-- begin --
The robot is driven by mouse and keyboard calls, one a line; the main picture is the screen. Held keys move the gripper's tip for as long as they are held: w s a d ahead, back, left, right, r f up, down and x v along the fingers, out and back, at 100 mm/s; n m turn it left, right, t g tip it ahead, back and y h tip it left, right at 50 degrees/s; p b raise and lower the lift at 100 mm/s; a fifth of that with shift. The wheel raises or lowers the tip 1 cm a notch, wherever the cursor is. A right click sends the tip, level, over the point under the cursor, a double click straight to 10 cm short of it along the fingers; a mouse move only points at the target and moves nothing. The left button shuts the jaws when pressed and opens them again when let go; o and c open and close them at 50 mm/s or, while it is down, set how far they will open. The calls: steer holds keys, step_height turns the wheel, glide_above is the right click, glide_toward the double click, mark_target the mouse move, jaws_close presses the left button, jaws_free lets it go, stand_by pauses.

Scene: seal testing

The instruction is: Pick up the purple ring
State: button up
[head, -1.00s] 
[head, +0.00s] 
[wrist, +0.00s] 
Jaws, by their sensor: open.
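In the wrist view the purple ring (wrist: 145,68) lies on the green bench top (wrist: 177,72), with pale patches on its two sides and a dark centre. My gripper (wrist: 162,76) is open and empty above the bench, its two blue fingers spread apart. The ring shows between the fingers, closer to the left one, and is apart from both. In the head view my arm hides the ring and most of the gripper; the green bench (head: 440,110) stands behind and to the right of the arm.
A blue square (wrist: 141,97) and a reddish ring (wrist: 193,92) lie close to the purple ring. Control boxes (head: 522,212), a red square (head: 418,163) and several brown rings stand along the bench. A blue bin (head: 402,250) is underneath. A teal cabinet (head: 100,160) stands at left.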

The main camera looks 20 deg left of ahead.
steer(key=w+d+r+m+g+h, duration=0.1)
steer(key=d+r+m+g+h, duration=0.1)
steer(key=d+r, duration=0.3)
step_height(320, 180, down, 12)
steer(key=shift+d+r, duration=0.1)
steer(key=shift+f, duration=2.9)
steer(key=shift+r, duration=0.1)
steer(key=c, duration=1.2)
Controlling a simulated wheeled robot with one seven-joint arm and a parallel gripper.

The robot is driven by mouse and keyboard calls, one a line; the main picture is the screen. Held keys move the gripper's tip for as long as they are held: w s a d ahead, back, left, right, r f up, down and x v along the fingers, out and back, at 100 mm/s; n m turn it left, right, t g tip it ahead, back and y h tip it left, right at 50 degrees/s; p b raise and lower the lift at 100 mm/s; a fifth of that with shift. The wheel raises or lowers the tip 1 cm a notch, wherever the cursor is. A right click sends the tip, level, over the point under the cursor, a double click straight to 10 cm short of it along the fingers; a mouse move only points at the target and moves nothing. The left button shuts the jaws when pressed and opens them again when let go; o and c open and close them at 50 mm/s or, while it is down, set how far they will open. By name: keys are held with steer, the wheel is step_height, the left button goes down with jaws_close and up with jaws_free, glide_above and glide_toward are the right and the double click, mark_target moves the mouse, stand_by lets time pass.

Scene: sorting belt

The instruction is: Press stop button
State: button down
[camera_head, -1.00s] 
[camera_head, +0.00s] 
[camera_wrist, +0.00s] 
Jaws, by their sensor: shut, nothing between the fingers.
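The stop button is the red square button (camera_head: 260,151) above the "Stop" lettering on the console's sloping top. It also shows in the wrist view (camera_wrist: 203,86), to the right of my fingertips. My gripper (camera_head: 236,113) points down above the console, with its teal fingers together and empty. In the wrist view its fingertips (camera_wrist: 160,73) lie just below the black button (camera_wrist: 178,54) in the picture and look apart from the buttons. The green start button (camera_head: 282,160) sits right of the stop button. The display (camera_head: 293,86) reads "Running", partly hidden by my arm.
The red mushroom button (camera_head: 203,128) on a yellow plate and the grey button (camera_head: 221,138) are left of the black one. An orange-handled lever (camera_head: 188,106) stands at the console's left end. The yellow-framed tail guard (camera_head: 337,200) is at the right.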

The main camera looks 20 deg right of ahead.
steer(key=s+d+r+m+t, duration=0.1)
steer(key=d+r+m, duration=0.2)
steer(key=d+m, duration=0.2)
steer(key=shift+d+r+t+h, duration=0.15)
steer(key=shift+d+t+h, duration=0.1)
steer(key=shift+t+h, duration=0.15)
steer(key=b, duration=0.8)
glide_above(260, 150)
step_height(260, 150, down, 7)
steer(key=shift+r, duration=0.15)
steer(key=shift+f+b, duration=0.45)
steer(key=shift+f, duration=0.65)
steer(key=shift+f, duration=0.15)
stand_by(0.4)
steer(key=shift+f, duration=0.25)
-- end --
Objective: Quote exactly the lines running from the line with "Scene: seal testing" through the line with "[wrist, +0.00s]", both ends included, and nothing more.

Solution for this exercise:
Scene: seal testing

The instruction is: Pick up the purple ring
State: button up
[head, -1.00s] 
[head, +0.00s] 
[wrist, +0.00s] 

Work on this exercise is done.